I understand that TFT is an entry into a recent and established genre of auto-battlers, and so many of the mechanism are inherited from there. I read someone say that the hexes were different from those other games and were a good change. I would agree hexes are good for a grid based game, but I say they should NOT be crammed into a rectangular arena.
Expand the arena out to also be a hex. This means one of two approaches: 1) A 3 row dead-zone between teams. OR 2) A Yin-Yang style board split.
There are a LOT of gameplay impacts with this change, depending on which approach is used. But before that... a fringe benefit of this change:
Extra bonus: You would have the ability to orient the carousel level so that everyone is always starting at the same place in their own view (likely either bottom or top center). I have seen a fair amount of people complaining that they take the wrong champion on accident because they didn't figure out which avatar was their own and walked into the circle at random.
Now.... gameplay impacts of a hex board:
For either approach (DMZ or Yin-Yang):
**Less space in the back row: **This should lead to slightly more interesting choices on how to arrange your ranged units.
**Open Corners: **Currently the lower right corner is adjacent to only 2 other tiles, allowing you to hide a ranged hypercarry from enemy access. The left side requires three units to block for the corner. In a hex map all corners have 3 neighbors.
**Impact of a DMZ approach:**
More interesting unit placement decisions: Currently, if I place my Varus/Ashe/Trist in the back row, they can attack all except the furthest back row of the enemy forces without moving. The shorter ranged non-melee can still hit the enemy front line without having to move. Of course, if I happen to push my units in one corner and the enemy uses the opposite corner, THEN we finally have units moving at the start of battle. In either case, everyone clumps their units in one location and AoE is godly because of it. With a need to cross three rows to engage the enemy melee, you now have to decide if you want your ranged units to engage early (place them on the front line) or stay very safe but have to wait a bit to engage. You also have the option of spreading out your forces so that your powerful single target focused units can avoid being focused down, and so your units in general stay spread out from AoE. Assassins gain a bit more risk from this added distance, since if the enemy keeps their melee back with the ranged units the assassin will be jumping in to be the sole target of the entire enemy team.
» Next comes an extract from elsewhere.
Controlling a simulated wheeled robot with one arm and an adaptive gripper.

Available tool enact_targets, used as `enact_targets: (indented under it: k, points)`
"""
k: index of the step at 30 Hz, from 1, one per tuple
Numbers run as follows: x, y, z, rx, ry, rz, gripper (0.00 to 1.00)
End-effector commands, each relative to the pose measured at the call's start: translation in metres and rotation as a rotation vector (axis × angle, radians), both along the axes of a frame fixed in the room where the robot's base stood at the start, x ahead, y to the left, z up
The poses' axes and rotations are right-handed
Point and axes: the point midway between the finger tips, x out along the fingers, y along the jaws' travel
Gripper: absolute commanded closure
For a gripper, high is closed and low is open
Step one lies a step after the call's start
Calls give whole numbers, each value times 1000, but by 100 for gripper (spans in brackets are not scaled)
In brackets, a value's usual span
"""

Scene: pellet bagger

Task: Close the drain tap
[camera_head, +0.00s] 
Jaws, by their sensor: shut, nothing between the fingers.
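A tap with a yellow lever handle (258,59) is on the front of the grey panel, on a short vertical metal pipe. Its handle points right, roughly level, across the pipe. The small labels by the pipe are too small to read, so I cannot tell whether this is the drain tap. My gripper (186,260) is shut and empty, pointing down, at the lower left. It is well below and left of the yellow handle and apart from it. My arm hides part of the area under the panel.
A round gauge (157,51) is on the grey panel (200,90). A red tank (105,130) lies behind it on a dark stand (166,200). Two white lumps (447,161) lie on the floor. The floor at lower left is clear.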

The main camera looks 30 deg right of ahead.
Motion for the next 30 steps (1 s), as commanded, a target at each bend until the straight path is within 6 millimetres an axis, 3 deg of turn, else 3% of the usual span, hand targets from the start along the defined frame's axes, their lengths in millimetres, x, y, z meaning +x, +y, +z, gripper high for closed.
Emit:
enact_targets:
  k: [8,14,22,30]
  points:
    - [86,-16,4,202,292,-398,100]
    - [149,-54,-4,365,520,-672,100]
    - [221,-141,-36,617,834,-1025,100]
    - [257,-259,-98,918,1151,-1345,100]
Yet if the enemy does NOT keep their melee near their ranged, then assassins are far stronger, since fewer units are available to protect the carries.
**Impact of a Yin-Yang territory assignment:**
By splitting the extra three rows between the two players, they continue to have the option to press melee units directly against the enemy territory. But if you put your melee in the center 3 rows and your opponent ALSO does so, your melee are now focusing over to the side instead of the front. This shifts the arrangement of linear attacks like Hydra considerably, and will mean that in the endgame when you are 1v1, arranging your troops between rounds will have SIGNIFICANT impact.